Data shown:
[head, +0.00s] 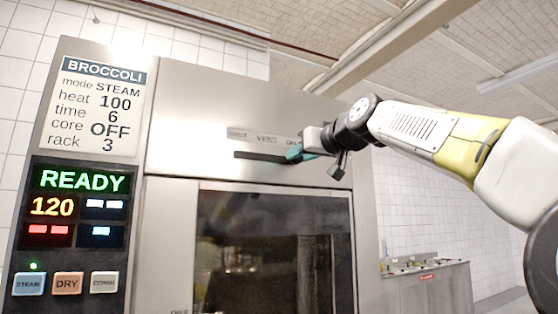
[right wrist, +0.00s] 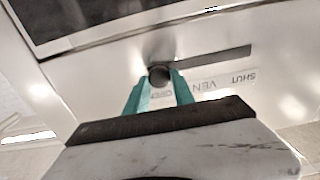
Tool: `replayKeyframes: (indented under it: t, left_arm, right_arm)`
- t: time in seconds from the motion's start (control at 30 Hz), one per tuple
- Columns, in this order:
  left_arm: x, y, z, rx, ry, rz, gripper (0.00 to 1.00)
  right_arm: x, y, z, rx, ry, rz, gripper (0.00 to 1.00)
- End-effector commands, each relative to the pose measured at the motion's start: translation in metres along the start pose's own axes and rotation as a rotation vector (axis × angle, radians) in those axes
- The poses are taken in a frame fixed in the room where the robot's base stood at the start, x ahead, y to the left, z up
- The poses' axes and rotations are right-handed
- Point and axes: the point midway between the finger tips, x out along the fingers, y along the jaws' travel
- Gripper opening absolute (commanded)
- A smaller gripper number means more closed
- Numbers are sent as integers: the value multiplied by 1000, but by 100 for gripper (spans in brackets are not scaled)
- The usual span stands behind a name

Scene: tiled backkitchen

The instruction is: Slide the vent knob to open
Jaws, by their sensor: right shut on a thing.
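The vent knob (right wrist: 160,75) is a dark round knob in a dark horizontal slot (head: 262,156) on the steel oven's upper front. A label strip (head: 265,138) above the slot reads SHUT at its left, VENT in the middle and OPEN at its right. My right gripper (head: 296,153) is at the right, OPEN end of the slot. Its teal fingers are shut on the knob, one on each side, in the right wrist view (right wrist: 160,88). That view is upside down, and the empty slot stretches from the knob towards SHUT. My left gripper is not in view.
The oven door with its dark window (head: 265,250) is below the slot. A control panel (head: 75,220) with a READY display and a BROCCOLI card (head: 97,100) is on the left. A steel counter (head: 428,285) stands at the lower right.

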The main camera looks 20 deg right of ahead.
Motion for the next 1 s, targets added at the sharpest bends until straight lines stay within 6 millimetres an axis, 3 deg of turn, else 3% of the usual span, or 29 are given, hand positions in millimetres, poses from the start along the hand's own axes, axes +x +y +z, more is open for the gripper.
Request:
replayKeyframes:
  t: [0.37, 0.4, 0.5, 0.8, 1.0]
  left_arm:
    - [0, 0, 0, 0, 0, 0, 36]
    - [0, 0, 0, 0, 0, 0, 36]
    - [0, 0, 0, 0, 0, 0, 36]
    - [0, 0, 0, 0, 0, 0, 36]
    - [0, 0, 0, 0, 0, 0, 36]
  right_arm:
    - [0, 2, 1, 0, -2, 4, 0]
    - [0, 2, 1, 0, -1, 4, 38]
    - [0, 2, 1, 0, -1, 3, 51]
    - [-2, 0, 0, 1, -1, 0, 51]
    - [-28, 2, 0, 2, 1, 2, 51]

To do: Reproduce the full listing above verbatim, with no pictures included.

Worked solution:
[head, +0.00s] 
[right wrist, +0.00s] 
Tool: `replayKeyframes: (indented under it: t, left_arm, right_arm)`
- t: time in seconds from the motion's start (control at 30 Hz), one per tuple
- Columns, in this order:
  left_arm: x, y, z, rx, ry, rz, gripper (0.00 to 1.00)
  right_arm: x, y, z, rx, ry, rz, gripper (0.00 to 1.00)
- End-effector commands, each relative to the pose measured at the motion's start: translation in metres along the start pose's own axes and rotation as a rotation vector (axis × angle, radians) in those axes
- The poses are taken in a frame fixed in the room where the robot's base stood at the start, x ahead, y to the left, z up
- The poses' axes and rotations are right-handed
- Point and axes: the point midway between the finger tips, x out along the fingers, y along the jaws' travel
- Gripper opening absolute (commanded)
- A smaller gripper number means more closed
- Numbers are sent as integers: the value multiplied by 1000, but by 100 for gripper (spans in brackets are not scaled)
- The usual span stands behind a name

Scene: tiled backkitchen

The instruction is: Slide the vent knob to open
Jaws, by their sensor: right shut on a thing.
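The vent knob (right wrist: 160,75) is a dark round knob in a dark horizontal slot (head: 262,156) on the steel oven's upper front. A label strip (head: 265,138) above the slot reads SHUT at its left, VENT in the middle and OPEN at its right. My right gripper (head: 296,153) is at the right, OPEN end of the slot. Its teal fingers are shut on the knob, one on each side, in the right wrist view (right wrist: 160,88). That view is upside down, and the empty slot stretches from the knob towards SHUT. My left gripper is not in view.
The oven door with its dark window (head: 265,250) is below the slot. A control panel (head: 75,220) with a READY display and a BROCCOLI card (head: 97,100) is on the left. A steel counter (head: 428,285) stands at the lower right.

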The main camera looks 20 deg right of ahead.
Motion for the next 1 s, targets added at the sharpest bends until straight lines stay within 6 millimetres an axis, 3 deg of turn, else 3% of the usual span, or 29 are given, hand positions in millimetres, poses from the start along the hand's own axes, axes +x +y +z, more is open for the gripper.
Request:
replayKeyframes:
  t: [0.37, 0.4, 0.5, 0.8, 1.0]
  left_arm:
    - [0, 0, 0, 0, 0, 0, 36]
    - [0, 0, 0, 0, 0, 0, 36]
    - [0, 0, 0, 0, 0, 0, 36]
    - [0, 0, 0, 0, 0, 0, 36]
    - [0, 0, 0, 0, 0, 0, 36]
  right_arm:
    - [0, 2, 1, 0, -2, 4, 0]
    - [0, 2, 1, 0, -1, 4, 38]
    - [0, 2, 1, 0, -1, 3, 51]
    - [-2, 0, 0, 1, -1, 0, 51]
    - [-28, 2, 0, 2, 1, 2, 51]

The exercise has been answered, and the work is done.